If you want to be of service to your analysand, Jacques-Alain Miller recommends that the analyst leave the analysand undetermined in a situation saturated with determination. I don’t remember where he said it. Lacan said it as well. He said it at least twice. Lagache provoked him into saying it. Lagache said that the child is a pole of expectations, projects and attributes. The situation is saturated with descriptions. Lacan tells us what this saturation is: they are the signifiers the subject is choking on. [23] Interpretations from the analyst that describe the subject merely make the saturation denser. On the contrary, in the orientation that Lacan thought analytical, the subject is left undetermined by eliminating the subject supposed to know. The subject is left undetermined when the analyst says “I don’t know”, however much the analyst is supposed to know something. [24] To leave the subject undetermined preserves as much emptiness as possible at any one time in the face of the symbolic-imaginary defence system, that is, in the face of the subject’s identifications. As the saturation of the subject’s situation is depleted in the procedure, a non-identified subject progressively emerges. The subject is constructed in the procedure, and therefore the way to destitution of the subject is to be sought in the procedure. Identifications are a defence system. The pressure of the drive constitutes a danger for the ego ideal. [25] It follows that it would be interesting for the procedure to find a way of weakening identifications. At the end of the psychoanalytical procedure Lacan calls this way the destitution of the subject.
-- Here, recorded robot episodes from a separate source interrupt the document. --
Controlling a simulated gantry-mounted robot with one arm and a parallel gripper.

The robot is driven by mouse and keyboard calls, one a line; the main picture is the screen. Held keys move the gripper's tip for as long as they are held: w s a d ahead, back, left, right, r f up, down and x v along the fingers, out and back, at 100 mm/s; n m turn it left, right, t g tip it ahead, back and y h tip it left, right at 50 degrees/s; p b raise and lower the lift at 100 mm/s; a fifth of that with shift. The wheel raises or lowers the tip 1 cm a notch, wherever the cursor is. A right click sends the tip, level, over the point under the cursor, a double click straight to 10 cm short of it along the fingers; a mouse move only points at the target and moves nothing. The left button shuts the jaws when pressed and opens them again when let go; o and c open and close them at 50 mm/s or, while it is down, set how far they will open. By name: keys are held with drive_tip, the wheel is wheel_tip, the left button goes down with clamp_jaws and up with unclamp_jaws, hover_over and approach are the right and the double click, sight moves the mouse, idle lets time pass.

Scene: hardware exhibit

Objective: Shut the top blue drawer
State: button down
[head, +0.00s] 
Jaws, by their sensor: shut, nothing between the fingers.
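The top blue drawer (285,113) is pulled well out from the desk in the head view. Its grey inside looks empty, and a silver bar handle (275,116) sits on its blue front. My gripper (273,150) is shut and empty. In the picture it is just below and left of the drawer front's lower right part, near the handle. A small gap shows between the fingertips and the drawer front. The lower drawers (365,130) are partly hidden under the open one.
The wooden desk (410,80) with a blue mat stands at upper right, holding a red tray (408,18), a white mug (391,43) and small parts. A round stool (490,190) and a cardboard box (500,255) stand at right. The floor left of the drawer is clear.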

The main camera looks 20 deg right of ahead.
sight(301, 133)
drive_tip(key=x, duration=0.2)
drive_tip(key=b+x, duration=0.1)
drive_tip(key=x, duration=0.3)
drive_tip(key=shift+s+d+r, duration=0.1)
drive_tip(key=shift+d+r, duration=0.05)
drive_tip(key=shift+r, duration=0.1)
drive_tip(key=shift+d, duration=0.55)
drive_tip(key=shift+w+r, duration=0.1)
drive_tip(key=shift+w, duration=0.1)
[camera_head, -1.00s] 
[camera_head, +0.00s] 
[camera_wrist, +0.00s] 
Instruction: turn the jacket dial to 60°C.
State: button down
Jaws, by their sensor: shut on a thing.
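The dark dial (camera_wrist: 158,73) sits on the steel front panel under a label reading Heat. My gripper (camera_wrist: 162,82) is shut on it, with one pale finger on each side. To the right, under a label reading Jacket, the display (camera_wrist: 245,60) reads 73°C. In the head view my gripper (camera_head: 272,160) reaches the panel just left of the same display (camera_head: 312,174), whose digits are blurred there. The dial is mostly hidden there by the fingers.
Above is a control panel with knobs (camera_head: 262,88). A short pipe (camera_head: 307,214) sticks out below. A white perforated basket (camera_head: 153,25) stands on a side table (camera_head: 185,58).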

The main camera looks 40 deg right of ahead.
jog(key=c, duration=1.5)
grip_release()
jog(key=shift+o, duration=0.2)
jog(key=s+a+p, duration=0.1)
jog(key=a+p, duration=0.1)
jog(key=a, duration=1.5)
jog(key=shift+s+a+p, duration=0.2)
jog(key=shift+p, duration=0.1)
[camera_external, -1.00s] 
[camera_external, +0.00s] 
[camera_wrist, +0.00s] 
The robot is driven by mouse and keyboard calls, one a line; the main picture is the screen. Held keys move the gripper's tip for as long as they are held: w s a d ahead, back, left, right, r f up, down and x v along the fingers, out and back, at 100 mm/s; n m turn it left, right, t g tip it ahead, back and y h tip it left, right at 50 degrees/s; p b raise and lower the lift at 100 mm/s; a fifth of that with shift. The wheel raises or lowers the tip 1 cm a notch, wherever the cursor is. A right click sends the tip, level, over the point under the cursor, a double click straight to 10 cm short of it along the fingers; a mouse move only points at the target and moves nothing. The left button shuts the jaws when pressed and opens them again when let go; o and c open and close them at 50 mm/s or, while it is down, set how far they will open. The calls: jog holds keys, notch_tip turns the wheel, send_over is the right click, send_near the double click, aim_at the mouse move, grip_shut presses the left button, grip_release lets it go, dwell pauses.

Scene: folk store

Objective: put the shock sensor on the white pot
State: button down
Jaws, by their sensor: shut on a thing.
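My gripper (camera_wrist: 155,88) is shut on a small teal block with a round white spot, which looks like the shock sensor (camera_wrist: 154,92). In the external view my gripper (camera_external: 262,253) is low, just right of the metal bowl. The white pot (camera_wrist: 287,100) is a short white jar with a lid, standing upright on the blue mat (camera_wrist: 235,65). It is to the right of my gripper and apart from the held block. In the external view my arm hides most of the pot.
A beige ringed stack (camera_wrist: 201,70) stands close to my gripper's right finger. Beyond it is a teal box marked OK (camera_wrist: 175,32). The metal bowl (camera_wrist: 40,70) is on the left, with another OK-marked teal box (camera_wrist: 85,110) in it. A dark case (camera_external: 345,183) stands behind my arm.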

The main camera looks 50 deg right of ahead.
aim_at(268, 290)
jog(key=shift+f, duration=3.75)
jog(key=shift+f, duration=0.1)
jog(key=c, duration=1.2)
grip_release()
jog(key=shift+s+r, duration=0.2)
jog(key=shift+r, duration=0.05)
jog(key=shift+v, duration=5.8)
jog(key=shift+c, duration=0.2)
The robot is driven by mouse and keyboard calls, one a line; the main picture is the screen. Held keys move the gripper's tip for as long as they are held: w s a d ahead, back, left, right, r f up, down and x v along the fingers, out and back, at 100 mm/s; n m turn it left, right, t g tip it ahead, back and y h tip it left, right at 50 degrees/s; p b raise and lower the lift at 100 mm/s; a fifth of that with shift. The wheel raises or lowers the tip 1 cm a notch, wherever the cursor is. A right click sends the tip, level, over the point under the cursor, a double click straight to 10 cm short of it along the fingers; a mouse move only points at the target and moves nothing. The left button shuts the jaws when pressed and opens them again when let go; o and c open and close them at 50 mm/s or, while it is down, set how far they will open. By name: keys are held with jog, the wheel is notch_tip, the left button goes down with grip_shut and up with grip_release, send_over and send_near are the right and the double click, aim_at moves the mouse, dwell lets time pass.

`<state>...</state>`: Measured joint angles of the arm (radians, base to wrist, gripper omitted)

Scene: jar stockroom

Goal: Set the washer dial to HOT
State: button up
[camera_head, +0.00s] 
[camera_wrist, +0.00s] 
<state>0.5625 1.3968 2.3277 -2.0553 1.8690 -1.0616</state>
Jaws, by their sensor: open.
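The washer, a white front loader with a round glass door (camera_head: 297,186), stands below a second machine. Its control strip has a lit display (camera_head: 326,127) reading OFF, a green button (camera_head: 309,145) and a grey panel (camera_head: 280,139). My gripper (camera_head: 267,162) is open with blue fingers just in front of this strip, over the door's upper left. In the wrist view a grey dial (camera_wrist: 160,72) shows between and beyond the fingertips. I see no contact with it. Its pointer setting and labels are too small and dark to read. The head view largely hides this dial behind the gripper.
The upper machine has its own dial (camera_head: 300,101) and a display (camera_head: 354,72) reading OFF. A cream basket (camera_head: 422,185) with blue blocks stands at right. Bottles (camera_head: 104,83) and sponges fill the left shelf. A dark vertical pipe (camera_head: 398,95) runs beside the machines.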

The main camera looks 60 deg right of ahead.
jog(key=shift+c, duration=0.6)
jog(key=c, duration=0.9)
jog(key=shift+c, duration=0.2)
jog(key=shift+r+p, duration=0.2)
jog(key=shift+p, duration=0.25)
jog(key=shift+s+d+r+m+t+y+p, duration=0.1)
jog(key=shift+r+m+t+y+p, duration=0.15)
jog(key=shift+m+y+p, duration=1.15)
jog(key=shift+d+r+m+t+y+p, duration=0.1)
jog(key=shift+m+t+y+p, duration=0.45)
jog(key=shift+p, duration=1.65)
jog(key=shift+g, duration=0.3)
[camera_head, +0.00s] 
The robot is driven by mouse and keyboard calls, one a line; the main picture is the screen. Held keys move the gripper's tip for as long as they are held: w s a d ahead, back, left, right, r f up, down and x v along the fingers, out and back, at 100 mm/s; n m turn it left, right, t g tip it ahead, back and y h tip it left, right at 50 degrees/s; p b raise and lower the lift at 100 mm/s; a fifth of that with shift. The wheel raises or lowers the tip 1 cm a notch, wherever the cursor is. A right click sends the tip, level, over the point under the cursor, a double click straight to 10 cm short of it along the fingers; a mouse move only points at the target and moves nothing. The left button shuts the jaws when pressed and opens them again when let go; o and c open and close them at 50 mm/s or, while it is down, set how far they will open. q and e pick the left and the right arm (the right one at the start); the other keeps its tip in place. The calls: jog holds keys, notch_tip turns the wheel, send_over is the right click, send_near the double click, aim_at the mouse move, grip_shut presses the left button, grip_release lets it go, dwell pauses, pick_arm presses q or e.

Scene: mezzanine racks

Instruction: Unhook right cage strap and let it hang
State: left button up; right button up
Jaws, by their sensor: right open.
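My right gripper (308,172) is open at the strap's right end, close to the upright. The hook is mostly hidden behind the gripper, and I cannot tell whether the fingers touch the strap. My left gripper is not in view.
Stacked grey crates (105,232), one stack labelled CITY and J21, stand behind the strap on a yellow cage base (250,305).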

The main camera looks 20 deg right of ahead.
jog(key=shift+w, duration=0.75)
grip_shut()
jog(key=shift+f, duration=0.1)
Lacan thinks of identifications as contingent. Otherwise, there can be no depletion. In S3 he remarks that identifications are revokable. [26] When the identification is revoked, there is still a subject but certain qualities have been subtracted from the ego. It adds the logic of contingency to the concept of identification. The contingency of identifications makes the psychoanalytical procedure possible. Are identifications revocable in psychotic structure? Identification as a compensatory mechanism may very well be necessary in psychosis. Otherwise, the consequences of revoking an identification are catastrophic. This very subjective function as a push to identification has to be destituted at the end of the procedure. Beyond the procedure the subject revives without the same push to identification.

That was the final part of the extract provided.